Your instructions: Set down exactly the lines that run from the line with "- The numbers" to the end of the data, and nothing else.

════════

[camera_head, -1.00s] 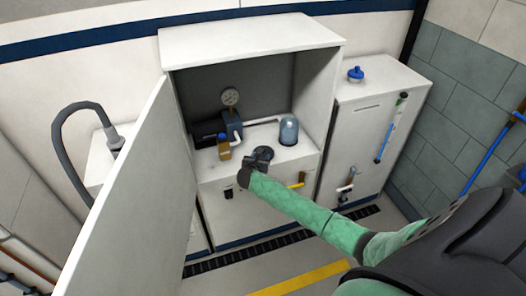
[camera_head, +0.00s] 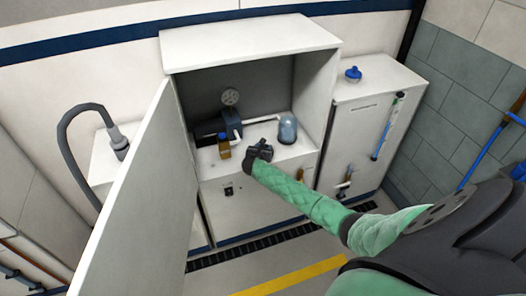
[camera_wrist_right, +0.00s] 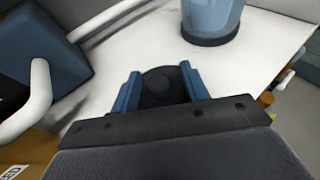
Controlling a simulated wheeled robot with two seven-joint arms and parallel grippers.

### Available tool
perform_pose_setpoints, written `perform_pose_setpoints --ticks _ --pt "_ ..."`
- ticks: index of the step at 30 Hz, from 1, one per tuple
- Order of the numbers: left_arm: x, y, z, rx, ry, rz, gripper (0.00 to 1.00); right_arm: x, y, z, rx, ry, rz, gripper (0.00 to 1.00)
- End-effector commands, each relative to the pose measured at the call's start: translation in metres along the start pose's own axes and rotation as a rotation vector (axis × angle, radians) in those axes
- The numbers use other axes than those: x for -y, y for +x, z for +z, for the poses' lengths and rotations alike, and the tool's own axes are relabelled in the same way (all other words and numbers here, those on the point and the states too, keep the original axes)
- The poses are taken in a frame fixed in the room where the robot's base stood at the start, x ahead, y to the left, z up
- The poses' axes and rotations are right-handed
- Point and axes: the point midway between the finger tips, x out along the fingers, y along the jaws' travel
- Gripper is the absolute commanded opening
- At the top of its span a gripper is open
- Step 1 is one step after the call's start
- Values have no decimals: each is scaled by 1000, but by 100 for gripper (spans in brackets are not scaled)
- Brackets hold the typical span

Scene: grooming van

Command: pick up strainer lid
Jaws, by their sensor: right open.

════════

Solution for this exercise:
- The numbers use other axes than those: x for -y, y for +x, z for +z, for the poses' lengths and rotations alike, and the tool's own axes are relabelled in the same way (all other words and numbers here, those on the point and the states too, keep the original axes)
- The poses are taken in a frame fixed in the room where the robot's base stood at the start, x ahead, y to the left, z up
- The poses' axes and rotations are right-handed
- Point and axes: the point midway between the finger tips, x out along the fingers, y along the jaws' travel
- Gripper is the absolute commanded opening
- At the top of its span a gripper is open
- Step 1 is one step after the call's start
- Values have no decimals: each is scaled by 1000, but by 100 for gripper (spans in brackets are not scaled)
- Brackets hold the typical span

Scene: grooming van

Command: pick up strainer lid
Jaws, by their sensor: right open.

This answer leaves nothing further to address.